After attaining a convex shape for a short period of time, the cap then starts to flatten out, and even begins to curl up around the outer edges, which can be seen in the photograph above.
In my last encounter with these mushrooms, I contemplated making a meal out of them, but Duane, for my own safety,  convinced me not to, even though Ed reassured me that Cholula Sauce goes well with anything! But now I am re-assessing the situation. Maybe I was a little too tentative last time. Perhaps I shouldn’t have chickened out, and just doused the mushrooms with Cholula Sauce and proceeded to eat them.
On the other hand, Â perhaps they would taste better basted with Stubb’s Mopping Sauce and grilled until golden brown.Â
I’ll let you know how they turn out. Or maybe I won’t!
i used to have a book on mushroom identification but never trusted any of the information therein.
I feel your pain! 🙂
Well, you are braver than me. I never eat wild mushrooms even when it’s an easily identified safe one like chantrelles.
I’m catching up on multiple posts of yours.
Neat animal roll call post. I love that pic of Chipper and of course, I love all Lab photos, the hat was just icing on the cake.
That’s quite a guinea flock you have. There must not be a tick left on the ranch.
The ‘shrooms were rampant when we were out at Roundrock on Sunday. I’ll never eat one of them, however.
To all – We have an excellent book on the identification of mushrooms. Even armed with a good book, I don’t have enough confidence in my identification abilities to take the leap of faith necessary to consume wild mushrooms.
Perhaps the mushrooms pictured in this post are edible, perhaps not. For all my posturing, I do not have the nerve to eat the wild mushrooms I have found in our yard.
To anyone reading this post, DO NOT EAT WILD MUSHROOMS unless you are adept at making a positive identification, as the results of a mistake can ruin the rest of your day, if not the rest of your life!
Sad day when you have to post a disclaimer on mushrooms,,,
I’m a chicken when it come to shrooms too. Morels are about the only mushroom I feel confident in identification. They eluded me this year.
Just saw this article and couldn’t help but think of you Hal. You’re going to need a lot more Stubb’s Mopping Sauce….
http://www.breitbart.com/article.php?id=070710184905.473qrihk&show_article=1&image=large
oh boy, I hope you didnt go eating those. Looks very much like the Parasol mushroom. Parasol’s easily get to be about that size and grow frequently in lawns. If you place a cap on paper overnight you’d see a green haze from the spores.
Anyways, these guys wont kill you but they will make you sick. Theyre resposible for more poisonings than any other mushroom in North America… Stubbs covered of not!
Hal,
DO NOT EAT THOSE! And to anyone who might happen across this page; this is Chlorophylum molybdites, poisonous.
Please don’t eat those!!! I was as tempted as you by the looks of this mushroom, which resembles the edible Macrolepiota procera (http://www.mushroomexpert.com/macrolepiota_procera.html), but thanks to the http://www.mushroomexpert.com I was able to identify the poisonous Chlorophyllum Molybdites: http://www.mushroomexpert.com/chlorophyllum_molybdites.html.
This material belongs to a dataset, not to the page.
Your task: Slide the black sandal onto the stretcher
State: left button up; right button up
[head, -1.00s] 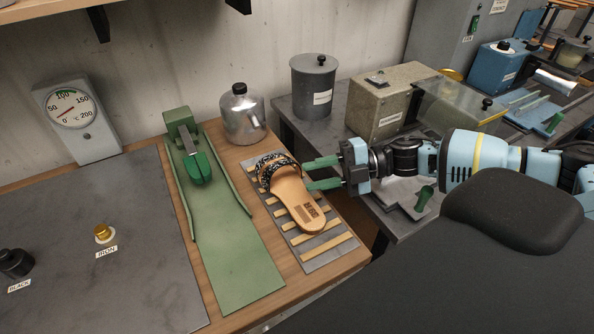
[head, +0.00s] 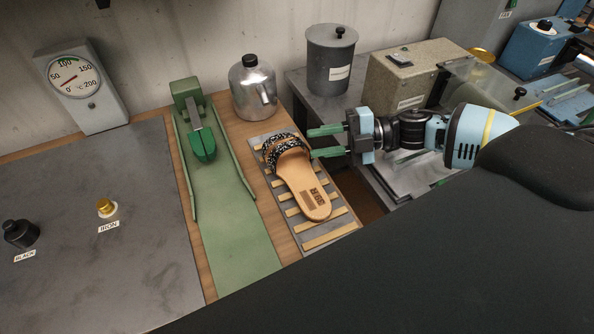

I hope you did not eat the mushrooms!? These look a lot like a poisonous mushroom called the green spored lepotia. The think dense gills turn an olive green collor and if you leave one on a sheet of paper it will leave a pattern of greenish colored spores. Some mushrooms in the Lepotia class are edible but more are not. Id be very very careful about these. Mushrooms can kill you. I dont think the green spored lepotia has been responsible for very many deaths but it can still make you very very ill. I have been picking and identifing and even eating wild mushrooms for about 18 years now, and so far Im still here…..But thats because I never eat anything I dont know 100% is edible…and even then the cats get the first bite LOL! Take care hope you got this in time
I just read some of the other posts. Green spored lepotia is a more comon name for the the Chlorophylum molybdites I think. That or they are very very similar to eachother. Looks like I wasnt the only one with that thought
I understand your reservations! My college-aged brother decided that the shrooms in our back yard looked just like the ones in the store and decided to eat one. He almost died. Once he started vomiting he couldn’t stop and the doctors in the ER said that there were many mushrooms like the one he ate, some would make you sick, some would kill you and they didn’t know which one he consumed! Thankfully, he lived, but not until he had upchucked some stomach lining and willed his car to our younger sister! Being the loving sis that I am, a couple of weeks after this incident I brought him some sauteed mushrooms from the restaurant where I worked. He didn’t laugh or eat the mushrooms. 🙂 I think it was a pretty harrowing experience for him!